School board will consider settlement behind closed doors
Gilroy – A high-stakes land dispute could be resolved Thursday – not in a San Jose courtroom, but in a closed-door Gilroy school board meeting.

For months, the school district has grappled with Glen Loma Ranch, the developers of a 360-acre mini-city in southwest Gilroy, over the price of a roughly nine-acre parcel, the site of the district’s new elementary school.

Now, the school district is poised to pay more than $10 million for the site, and the bitterly public fight appears bound for a quiet end. If school board members agree to an 11th-hour settlement offer, struck between attorneys Monday afternoon, GUSD will shell out more than double what it offered for the land a month ago – $4.1 million – and triple what the district accepted for it in 2002, when Glen Loma Group bought the parcel in what Judge John Garibaldi deemed a land swap.

That eight-digit price means fewer funds for the district’s new high school, a project that is already $12 million short, according to Assistant Superintendent Steve Brinkman.

“Where are they going to find this money?” asked parent Cynthia Harmel, a 13-year resident of Gilroy so rankled by the issue that she planned to sit in on the San Jose trial. Dismayed by Gilroy schools, she sends her children to public schools in Morgan Hill. “They’re always playing catch-up. A day late, and a dollar short.”

The details of the settlement offer won’t be made public until school board members vote on the plan, said Brinkman. But the price promises to top $10 million. A $10 million offer, extended by the school district on Sunday, was torpedoed by Glen Loma Group, said GUSD attorney Ethan Friedman.

“Things were looking bleak on Monday morning, in terms of settlement,” Friedman said. Then the Glen Loma Group relayed a new offer, bundled together with an offer to pay for off-site improvements: necessities like curbs, sidewalks, and sewage drains. “Once Glen Loma added these improvements to the settlement, I became more optimistic.”

Practical matters such as curbs and street lights had become more significant, as residential development at the 1,700-home Glen Loma Ranch lagged behind that of the elementary school, already under construction nearby.

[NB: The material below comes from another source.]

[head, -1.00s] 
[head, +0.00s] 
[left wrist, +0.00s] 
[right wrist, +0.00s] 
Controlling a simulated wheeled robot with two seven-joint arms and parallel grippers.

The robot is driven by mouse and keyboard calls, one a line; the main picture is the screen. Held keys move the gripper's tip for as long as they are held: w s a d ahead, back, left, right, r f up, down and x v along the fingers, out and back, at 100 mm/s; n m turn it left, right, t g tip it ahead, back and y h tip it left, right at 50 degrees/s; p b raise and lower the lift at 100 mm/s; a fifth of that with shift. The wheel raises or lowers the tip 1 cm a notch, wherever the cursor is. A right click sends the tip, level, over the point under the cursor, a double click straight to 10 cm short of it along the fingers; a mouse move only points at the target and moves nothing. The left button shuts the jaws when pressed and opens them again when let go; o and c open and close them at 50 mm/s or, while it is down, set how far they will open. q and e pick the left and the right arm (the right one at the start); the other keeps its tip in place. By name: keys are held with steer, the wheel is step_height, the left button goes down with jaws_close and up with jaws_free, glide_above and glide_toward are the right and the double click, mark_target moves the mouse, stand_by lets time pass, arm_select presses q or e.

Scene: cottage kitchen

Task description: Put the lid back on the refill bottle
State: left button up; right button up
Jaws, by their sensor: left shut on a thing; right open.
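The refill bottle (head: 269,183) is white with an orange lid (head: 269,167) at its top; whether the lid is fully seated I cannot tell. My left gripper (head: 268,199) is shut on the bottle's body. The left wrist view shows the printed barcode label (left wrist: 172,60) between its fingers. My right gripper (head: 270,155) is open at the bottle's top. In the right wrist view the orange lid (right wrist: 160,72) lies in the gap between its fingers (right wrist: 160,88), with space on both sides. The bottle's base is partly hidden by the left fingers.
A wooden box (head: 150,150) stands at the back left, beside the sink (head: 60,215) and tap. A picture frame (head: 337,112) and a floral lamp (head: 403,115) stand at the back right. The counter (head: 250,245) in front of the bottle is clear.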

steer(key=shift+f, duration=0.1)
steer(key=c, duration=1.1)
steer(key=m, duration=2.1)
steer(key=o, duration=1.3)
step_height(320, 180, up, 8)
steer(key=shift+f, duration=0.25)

“The expectation had been that Glen Loma would take care of them,” said Brinkman. But as the school took shape, officials began to fear that the off-site improvements, on residential streets owned by Glen Loma Group, wouldn’t keep pace. Friday night, representatives from GUSD, Glen Loma and the city’s engineering department met to discuss what needs to be done.

“We knew that one of the two entities would pick it up,” said city engineer Rick Smelser, “but the school district came to us now, to ensure that it would happen.”

Phone calls bounced between GUSD and Glen Loma attorneys until around 3pm Monday, when lawyers hit the magic number, paired with the offer for off-site improvements. GUSD attorneys and city engineers said they didn’t have an estimate of how much those improvements will cost, but the offer seems to have sweetened an otherwise bitter deal for GUSD.

“The district thought, as a public agency, it’s hard to get the best deal all the time,” explained Friedman. “A private property owner is going to be more competitive for contract orders.”

If school board members approve the settlement Thursday night in a closed-door meeting, the agreement will go on record Friday morning before a judge in San Jose. Until then, attorneys and GUSD representatives say, they won’t share the details of the proposed agreement.

That rankles with Harmel.

“How can they make an offer, but not tell the taxpayers?” she asked. “It’s annoying, and I’m already paying taxes on schools I don’t utilize. To pay for it, there’s probably going to be some other tax increase they’ll hit us with. ”

The legal dispute hasn’t made either party more popular. The prominent Filice family, 100 of whom compose Glen Loma Group, has been slammed as greedy; the school district has been criticized for mismanaging its assets, and losing millions in the process. GUSD sold the contested parcel to the Filices in 2002, paying about $3 million in the course of a land swap. Three years later, the district decided it wanted the land back, and snapped it up using eminent domain.

By then, nearby development had pumped up the price of the land: a fact attorneys were eager to point out in court, as they argued against presenting a jury with older appraisals of the site. Gilroy land values are escalating, they insisted, and five years later, South County real estate is a whole new ballgame.

“The Filices owned a piece of property that they would otherwise be allowed to sell to a willing buyer,” said attorney Bart Hechtman, representing Glen Loma Group. “All they sought through this case was the price that a willing buyer would pay. I don’t see how anyone could begrudge the Filices that. Anyone selling their house would want exactly the same thing.”

The take-home lesson for the school district? According to Brinkman, GUSD needs to make itself heard as the city develops.

“We’ve already become much more visible in public meetings,” he said. “You’ll see more of the school representing its interests.”